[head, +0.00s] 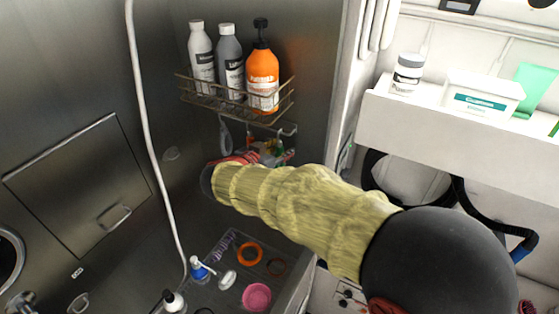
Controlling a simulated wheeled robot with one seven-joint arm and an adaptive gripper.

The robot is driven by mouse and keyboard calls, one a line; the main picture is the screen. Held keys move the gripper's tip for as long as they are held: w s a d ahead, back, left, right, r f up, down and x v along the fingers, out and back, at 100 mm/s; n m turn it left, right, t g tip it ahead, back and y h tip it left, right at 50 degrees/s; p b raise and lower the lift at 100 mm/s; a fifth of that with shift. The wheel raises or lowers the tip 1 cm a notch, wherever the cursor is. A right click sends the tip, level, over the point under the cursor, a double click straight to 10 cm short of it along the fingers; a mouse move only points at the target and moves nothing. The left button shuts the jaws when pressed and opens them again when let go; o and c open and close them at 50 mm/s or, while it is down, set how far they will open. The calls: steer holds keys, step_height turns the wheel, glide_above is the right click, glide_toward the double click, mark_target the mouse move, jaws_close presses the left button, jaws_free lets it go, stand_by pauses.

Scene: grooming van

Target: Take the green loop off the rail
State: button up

------------

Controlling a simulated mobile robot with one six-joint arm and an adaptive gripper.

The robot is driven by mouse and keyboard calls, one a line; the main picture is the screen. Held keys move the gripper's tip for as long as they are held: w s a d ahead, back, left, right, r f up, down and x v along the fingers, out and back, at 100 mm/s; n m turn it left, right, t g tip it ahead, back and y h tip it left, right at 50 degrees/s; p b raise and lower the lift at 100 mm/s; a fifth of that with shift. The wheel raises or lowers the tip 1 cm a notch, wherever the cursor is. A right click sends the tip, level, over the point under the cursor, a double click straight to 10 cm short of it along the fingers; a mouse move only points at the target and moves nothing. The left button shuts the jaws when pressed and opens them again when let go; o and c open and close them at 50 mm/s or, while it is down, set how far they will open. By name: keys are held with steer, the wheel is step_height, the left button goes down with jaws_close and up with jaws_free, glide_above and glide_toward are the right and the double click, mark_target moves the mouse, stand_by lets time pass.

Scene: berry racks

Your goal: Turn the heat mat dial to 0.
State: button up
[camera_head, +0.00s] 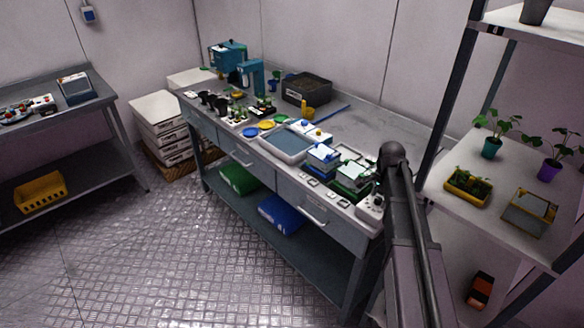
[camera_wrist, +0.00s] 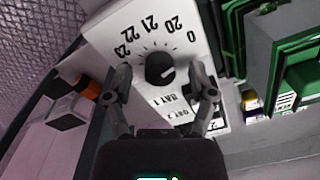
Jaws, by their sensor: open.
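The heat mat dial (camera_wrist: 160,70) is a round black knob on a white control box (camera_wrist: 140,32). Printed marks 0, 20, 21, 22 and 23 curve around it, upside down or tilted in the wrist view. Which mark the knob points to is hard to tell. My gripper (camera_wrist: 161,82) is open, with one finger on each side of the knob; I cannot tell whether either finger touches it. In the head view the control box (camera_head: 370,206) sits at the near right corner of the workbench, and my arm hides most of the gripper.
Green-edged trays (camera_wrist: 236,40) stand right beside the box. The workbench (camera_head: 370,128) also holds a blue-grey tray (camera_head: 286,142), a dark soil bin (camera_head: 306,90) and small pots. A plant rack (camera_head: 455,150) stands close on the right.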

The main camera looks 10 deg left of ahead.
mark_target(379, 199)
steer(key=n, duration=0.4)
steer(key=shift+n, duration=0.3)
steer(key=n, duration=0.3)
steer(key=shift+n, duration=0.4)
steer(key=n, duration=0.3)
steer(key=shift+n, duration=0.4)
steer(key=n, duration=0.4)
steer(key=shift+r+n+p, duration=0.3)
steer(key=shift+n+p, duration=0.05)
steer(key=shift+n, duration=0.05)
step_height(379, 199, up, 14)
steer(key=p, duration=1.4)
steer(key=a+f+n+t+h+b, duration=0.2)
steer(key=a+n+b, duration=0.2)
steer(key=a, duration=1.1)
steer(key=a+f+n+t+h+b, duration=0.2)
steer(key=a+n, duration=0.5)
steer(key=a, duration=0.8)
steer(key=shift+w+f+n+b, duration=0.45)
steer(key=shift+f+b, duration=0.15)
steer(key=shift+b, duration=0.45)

------------

**Exercise brief**. Up in the listing, locate the line with "Your goal: Turn the heat mat dial to 0."; print it and every line after it down to the line with "[camera_wrist, +0.00s]", which is included too. Skip the pictures.

**Solution to the problem**.
Your goal: Turn the heat mat dial to 0.
State: button up
[camera_head, +0.00s] 
[camera_wrist, +0.00s] 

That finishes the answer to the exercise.